-- REQUIREMENTS --
Copy exactly, and only, the lines between the line holding "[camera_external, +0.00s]" and the line holding "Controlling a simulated", inclusive; skip the pictures.
►
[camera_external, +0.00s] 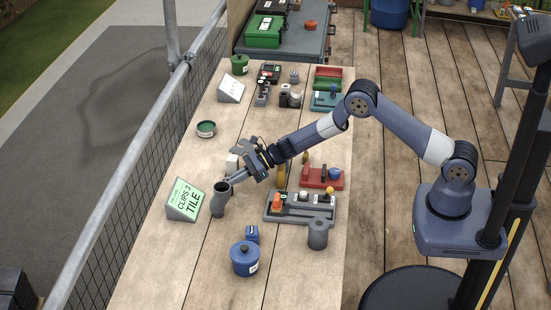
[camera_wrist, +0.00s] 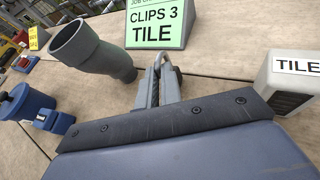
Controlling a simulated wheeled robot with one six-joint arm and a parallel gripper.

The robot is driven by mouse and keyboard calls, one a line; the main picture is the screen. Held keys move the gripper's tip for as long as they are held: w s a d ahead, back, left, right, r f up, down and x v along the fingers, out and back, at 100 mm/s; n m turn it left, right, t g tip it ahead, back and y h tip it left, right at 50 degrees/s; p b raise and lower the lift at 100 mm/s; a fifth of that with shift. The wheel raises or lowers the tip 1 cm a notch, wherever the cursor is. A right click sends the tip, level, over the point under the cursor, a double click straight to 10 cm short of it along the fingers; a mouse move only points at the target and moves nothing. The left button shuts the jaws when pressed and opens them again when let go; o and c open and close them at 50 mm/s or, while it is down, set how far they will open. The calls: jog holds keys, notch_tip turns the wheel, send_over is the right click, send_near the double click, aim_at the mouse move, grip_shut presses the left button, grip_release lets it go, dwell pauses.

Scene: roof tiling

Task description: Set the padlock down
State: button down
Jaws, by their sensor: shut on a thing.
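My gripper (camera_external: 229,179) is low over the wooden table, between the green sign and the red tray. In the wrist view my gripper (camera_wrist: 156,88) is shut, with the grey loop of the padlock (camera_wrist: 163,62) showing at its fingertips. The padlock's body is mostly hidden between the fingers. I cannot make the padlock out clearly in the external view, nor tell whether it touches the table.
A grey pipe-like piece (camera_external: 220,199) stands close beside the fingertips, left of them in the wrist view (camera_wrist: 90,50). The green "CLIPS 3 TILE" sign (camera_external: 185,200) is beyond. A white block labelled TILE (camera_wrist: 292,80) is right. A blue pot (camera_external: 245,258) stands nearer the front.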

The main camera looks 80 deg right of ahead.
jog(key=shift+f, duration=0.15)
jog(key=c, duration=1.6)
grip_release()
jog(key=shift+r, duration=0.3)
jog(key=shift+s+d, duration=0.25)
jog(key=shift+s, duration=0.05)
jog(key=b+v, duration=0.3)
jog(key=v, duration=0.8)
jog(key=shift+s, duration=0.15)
◄
►
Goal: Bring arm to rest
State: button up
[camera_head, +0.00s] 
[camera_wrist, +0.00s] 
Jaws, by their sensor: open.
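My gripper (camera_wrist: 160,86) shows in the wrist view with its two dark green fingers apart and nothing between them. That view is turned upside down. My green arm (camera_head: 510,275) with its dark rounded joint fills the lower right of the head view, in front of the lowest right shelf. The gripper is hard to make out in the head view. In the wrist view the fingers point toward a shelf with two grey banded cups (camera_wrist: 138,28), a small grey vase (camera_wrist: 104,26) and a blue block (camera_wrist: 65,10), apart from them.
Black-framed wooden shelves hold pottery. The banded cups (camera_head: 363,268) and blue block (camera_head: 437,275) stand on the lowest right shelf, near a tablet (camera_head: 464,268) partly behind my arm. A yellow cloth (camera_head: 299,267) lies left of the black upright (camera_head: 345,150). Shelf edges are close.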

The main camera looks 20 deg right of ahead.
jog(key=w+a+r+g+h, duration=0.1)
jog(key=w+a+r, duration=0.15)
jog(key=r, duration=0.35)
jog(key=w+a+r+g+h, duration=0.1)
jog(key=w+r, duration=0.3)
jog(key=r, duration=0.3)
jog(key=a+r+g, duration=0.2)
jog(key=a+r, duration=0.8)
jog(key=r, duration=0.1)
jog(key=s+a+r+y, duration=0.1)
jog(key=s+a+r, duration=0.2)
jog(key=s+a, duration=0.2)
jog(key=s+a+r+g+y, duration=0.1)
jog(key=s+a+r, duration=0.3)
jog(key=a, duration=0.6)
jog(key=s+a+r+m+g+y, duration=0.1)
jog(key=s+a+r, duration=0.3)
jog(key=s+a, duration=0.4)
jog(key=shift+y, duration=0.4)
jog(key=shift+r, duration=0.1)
◄
-- OUTPUT FOR THIS EXERCISE --
[camera_external, +0.00s] 
[camera_wrist, +0.00s] 
Controlling a simulated wheeled robot with one six-joint arm and a parallel gripper.

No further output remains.